Concluding Remarks: The political situation in Indonesia is unusually fluid. The pertinence and feasibility of the means described can be expected to fluctuate regularly. The implementation of these means will be emphasized and de-emphasized to correspond to the political necessities of the moment. Close and continuing contact will be maintained with the Ambassador concerning all aspects of implementing this program.
  1. Source: Central Intelligence Agency, DDO Files: Job 78–00597R, FE/State Dpt Meetings, 1964. Secret. A draft of this paper, prepared by [text not declassified] and approved by DCM Galbraith, was discussed at a meeting between Department of State and Central Intelligence Agency officials on October 22. Cuthell expressed his view that covert action should be confined at this time to disruptive operations against the PKI. To use non-Communist elements was risky because their positions were not well known, they were under close surveillance by the Indonesian security service, and they might involve longer-range commitments than the United States was prepared to make.
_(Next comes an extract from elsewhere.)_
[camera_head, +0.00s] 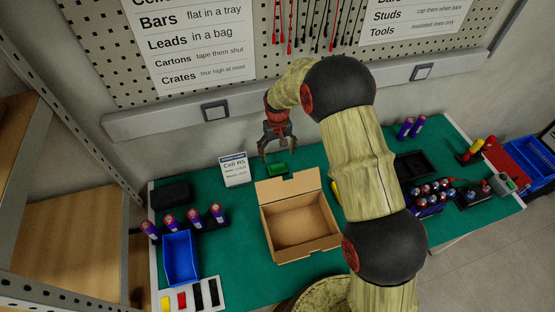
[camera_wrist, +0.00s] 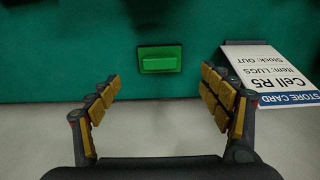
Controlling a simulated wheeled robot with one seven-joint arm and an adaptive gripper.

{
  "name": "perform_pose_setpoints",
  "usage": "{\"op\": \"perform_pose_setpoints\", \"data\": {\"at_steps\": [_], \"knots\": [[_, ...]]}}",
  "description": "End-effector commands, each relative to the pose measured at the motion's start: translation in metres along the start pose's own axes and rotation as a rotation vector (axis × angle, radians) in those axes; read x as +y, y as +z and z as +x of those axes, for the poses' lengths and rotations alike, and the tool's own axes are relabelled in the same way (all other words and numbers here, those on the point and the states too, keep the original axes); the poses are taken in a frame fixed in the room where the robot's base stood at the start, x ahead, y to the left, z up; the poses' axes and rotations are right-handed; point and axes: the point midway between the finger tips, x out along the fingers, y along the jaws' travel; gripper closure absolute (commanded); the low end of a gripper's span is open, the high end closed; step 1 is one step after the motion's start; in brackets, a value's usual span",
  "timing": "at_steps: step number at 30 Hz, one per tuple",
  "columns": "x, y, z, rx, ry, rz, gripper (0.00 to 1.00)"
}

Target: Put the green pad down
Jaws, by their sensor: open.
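The green pad (camera_head: 278,169) rests on the green mat near the back edge of the bench, just behind an open cardboard box. It also shows in the wrist view (camera_wrist: 160,59) as a green block with a raised middle part, lying flat. My gripper (camera_head: 275,157) hangs above and slightly left of the pad in the head view. In the wrist view its two padded fingers (camera_wrist: 165,98) are spread wide apart with nothing between them, and the pad lies beyond the fingertips, apart from them.
The open cardboard box (camera_head: 301,221) is empty. A store card (camera_head: 234,170) stands left of my gripper, and shows in the wrist view (camera_wrist: 262,72). A blue bin (camera_head: 180,258) and purple cylinders (camera_head: 194,216) are at the left. A black tray (camera_head: 413,165) lies right of my arm.

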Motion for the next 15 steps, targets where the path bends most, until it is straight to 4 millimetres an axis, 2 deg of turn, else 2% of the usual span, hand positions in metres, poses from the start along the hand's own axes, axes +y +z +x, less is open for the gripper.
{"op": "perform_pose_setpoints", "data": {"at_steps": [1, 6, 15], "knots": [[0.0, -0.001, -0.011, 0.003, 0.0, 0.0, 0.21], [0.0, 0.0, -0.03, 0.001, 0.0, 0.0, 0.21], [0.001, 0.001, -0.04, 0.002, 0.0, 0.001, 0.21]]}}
Cuthell offered revisions. The revised draft paper, that printed here, was resubmitted at a November 6 meeting of State and CIA officials. At the November 19 meeting of these officials, William Bundy approved the paper in principle and asked that it be sent to Djakarta for Jones and [text not declassified] comments. (Memoranda for the record by Colby, October 22, November 5, and November 20; ibid.)
  2. Johnson Library, National Security File, Country File, Indonesia, Vol. III, Memos, 9/64–2/65, [2 of 2].